START

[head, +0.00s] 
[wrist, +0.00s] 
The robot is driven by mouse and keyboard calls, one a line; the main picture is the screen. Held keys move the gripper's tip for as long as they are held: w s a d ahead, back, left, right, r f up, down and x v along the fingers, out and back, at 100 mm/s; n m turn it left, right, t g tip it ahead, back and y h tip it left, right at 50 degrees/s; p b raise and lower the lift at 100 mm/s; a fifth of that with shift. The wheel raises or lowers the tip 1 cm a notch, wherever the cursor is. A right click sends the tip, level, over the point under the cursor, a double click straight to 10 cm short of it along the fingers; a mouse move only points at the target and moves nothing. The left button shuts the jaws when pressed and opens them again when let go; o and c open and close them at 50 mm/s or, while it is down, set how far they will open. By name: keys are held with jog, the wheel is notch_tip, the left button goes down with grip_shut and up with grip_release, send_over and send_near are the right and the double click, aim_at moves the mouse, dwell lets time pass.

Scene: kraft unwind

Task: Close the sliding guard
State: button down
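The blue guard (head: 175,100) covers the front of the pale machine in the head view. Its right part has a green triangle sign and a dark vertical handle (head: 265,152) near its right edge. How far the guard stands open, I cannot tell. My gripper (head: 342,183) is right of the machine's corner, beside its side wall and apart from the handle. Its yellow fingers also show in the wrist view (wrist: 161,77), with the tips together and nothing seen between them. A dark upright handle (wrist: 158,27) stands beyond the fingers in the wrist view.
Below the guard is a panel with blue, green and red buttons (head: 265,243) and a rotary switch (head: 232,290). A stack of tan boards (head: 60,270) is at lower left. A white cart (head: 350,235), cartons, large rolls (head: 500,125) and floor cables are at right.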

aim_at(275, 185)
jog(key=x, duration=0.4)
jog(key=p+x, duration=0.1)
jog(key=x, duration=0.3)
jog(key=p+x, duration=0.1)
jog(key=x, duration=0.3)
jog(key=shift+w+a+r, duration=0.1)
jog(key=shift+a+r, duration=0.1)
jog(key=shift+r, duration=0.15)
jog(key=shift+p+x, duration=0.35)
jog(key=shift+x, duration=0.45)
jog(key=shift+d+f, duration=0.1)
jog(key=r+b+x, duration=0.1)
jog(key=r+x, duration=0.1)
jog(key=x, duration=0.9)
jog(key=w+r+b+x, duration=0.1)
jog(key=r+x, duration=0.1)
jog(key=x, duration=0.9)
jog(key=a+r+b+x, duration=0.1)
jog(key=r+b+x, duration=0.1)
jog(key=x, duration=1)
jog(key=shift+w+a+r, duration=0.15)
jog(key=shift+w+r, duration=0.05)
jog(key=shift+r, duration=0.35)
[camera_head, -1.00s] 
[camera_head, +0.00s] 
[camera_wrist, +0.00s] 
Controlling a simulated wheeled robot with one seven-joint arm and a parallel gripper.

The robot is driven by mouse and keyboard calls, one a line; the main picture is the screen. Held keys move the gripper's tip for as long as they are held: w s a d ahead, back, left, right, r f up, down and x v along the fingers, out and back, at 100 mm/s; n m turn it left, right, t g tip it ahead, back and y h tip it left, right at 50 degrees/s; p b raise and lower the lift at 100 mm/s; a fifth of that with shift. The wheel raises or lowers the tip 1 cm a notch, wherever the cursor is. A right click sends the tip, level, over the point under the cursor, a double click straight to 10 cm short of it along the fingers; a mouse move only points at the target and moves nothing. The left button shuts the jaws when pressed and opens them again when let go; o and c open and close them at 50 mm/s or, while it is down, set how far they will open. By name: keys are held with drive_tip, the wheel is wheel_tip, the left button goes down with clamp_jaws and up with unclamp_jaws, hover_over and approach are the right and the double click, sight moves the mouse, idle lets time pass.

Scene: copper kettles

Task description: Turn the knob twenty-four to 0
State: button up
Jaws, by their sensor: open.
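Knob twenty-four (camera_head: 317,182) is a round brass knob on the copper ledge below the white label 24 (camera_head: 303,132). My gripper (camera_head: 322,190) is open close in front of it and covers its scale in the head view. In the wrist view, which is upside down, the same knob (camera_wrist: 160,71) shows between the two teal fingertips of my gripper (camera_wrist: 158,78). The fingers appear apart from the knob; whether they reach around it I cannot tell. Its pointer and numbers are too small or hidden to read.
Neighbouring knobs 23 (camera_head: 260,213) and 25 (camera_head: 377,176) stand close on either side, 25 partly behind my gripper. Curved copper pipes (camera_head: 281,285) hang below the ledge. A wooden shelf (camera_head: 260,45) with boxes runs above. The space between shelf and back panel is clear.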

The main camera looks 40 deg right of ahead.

END

Locate the word "Task" in the records and collect each line it appears in.

▸ COMPLETE RESPONSE:
Task: Close the sliding guard
Task description: Turn the knob twenty-four to 0

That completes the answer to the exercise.